Perhaps, as so often, society was catching up with Joyce. Changing sexual mores and the loosening of marital bonds in the 1960s may have made Joyce’s exploration of sexual freedom more resonant by 1970. In any case, it seems that Pinter realised the play’s possibilities by a directorial exactitude and by the careful use of pauses and silences that he learned from Beckett and deploys in his own work. Less is more when it comes to a successful Exiles, and Carl Whiteside’s new production has wielded its razor liberally, cutting a third off the playscript and tightening the melodrama considerably. The small basement studio setting of fortyfivedownstairs, with audience seating on both sides of the central action, affords a focus and an intensity well suited to the play’s testing of the borders of monogamy.

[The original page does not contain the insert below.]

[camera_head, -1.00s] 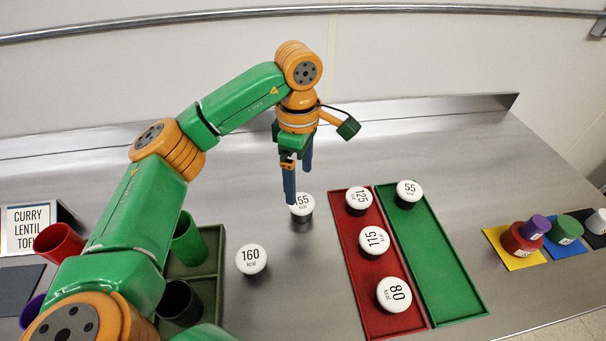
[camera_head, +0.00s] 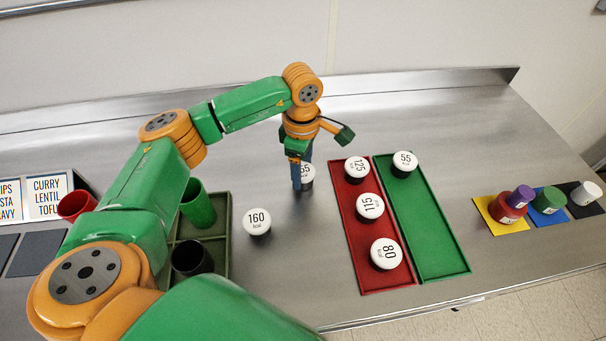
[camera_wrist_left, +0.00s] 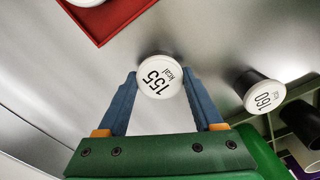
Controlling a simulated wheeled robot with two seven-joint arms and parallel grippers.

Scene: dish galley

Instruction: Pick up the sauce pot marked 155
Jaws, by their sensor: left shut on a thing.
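The sauce pot marked 155 (camera_head: 308,175) has a white lid and dark body, and stands on the steel counter left of the red tray. In the left wrist view its lid (camera_wrist_left: 157,82) sits between the two blue fingertips. My left gripper (camera_head: 301,180) is shut on this pot, with fingers pointing down. In the head view a finger and the lid overlap, so part of the number is hidden. Whether the pot's base touches the counter is hard to tell. My right gripper is not in view.
A pot marked 160 (camera_head: 257,221) stands nearby at the front left. The red tray (camera_head: 352,260) holds pots 125, 115 and 80. The green tray (camera_head: 440,240) holds pot 55 (camera_head: 403,163). A dark green divided crate (camera_head: 217,247) with cups stands left. The counter behind is clear.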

Exiles may be ‘minor’ Joyce, but its themes of love, betrayal, secrecy, and desire are central to his wider writing, and it deals with, perhaps, the cardinal trope of his work – that of male–female–male triangle. It explores themes of jealousy, or, more pertinently, cuckoldry, that surface in ‘The Dead’ and in Ulysses. Richard Rowan, a writer and something of a freethinker, returns to Dublin after nine years in Rome with his common-law wife, Bertha. He allows, or perhaps encourages, a liaison between Bertha and his friend, the journalist Robert Hand, so long as Bertha reveals all the details of their encounter. Robert and Bertha have a child, Archie, played by a grown woman in this production (an anti-naturalist innovation which presumably also avoids the extra troubles of engaging a child actor), one of many factors to highlight the gender asymmetry in the politics of sexual freedom. Lucy Payne’s restrained performance as Bertha, shifting adroitly from seduction to exasperation, from self-possession to outraged jealousy, reveals something of the livid gender politics around power and status, the different options for men and women. The child’s nanny, Beatrice Hand – Robert’s cousin, deeply in love with Richard – is played here with an air of wounded innocence. She is an awkward supplement to the triangle, sidelined by a social system with limited options for women, while the men indulge in self-important sexual attitudinising.

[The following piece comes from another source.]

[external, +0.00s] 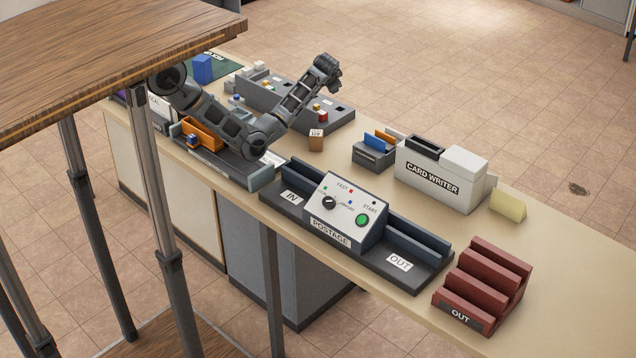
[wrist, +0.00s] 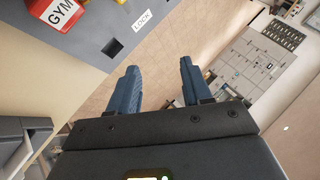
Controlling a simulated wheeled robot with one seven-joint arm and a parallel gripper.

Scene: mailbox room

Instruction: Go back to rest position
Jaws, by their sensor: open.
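My gripper (external: 328,64) is at the raised end of my arm, above the far edge of the counter in the external view. In the wrist view, my gripper (wrist: 158,90) shows two blue fingers spread apart with only the floor and far wall between and beyond them. It is open and empty. My arm bends low over the counter and then rises to the upper right. The gripper touches nothing that I can see.
The counter holds a postage machine (external: 345,215), a card writer (external: 440,177), a red OUT rack (external: 482,285) and a grey panel (external: 340,117) near my arm. A wooden tabletop (external: 100,50) stands in front at upper left. In the wrist view, a red GYM box (wrist: 58,12) sits on a grey surface.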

The dramatic conflict emerges from the differing agendas and impulses between the characters, but also, crucially, in the conflicting emotions and imperatives felt within them. Jealousy is the flame that burns, but also that which draws in, as Richard’s repeated questioning of his wife – his hunting for details – attests. Like Leopold Bloom, a part of Rowan is intensely excited by his wife’s prospective sexual encounter with his friend: the lure of being a cuckold. This intensity of sharing one love object creates a deep bond as well as deep rivalry, a bond that, following René Girard and Eve Kososky Sedgwick, is underpinned by what we might call ‘homosocial desire’. One interesting aspect of this production, and one reason why the play might resonate today, is its recognition of the implicit homoerotic aspects of same-sex intimacy.
As in Pinter’s 1978 play Betrayal, which owes much to Joyce’s play, it is by no means obvious who betrays whom: the man who tries to seduce the wife of his friend, or the husband who knows all along but does not say. At one point, Richard explains to Archie that if he gives away a toy willingly, he never really loses it, for it has never been taken from him. How does one love without possession? How can you allow the person you love to self-realise? To turn jealousy into what ethical non-monogamists call ‘compersion’?

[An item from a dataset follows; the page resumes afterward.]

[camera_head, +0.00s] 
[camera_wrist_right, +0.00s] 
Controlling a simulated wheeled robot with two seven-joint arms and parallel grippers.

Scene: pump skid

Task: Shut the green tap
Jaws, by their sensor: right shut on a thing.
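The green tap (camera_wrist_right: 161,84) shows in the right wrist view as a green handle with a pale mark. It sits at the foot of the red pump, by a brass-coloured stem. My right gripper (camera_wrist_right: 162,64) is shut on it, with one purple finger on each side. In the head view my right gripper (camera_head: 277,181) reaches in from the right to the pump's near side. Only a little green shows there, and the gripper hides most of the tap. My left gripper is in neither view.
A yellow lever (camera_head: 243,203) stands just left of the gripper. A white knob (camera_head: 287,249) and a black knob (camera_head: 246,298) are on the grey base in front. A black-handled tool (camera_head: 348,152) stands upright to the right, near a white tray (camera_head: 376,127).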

It’s a rare opportunity to see Joyce’s only play performed, and Bloomsday in Melbourne is to be commended in bringing out its layers and subtleties and some contemporary resonances so adeptly. Yet there are limits, I think, to how much any production can do for this play, which remains wordy and hampered by the characters’ over-earnestness. I know I will never care as much for Richard Rowan’s marital plight as I do for Gabriel Conroy’s or Leopold Bloom’s. But I return to Joyce’s prose as, perhaps he did, with an enhanced sense of its ability to excavate the interior lives of his characters and complexities of the thinking, moving mind.
Exiles (Bloomsday in Melbourne) continues at fortyfivedownstairs until 25 June 2023. Performance attended: 15 June.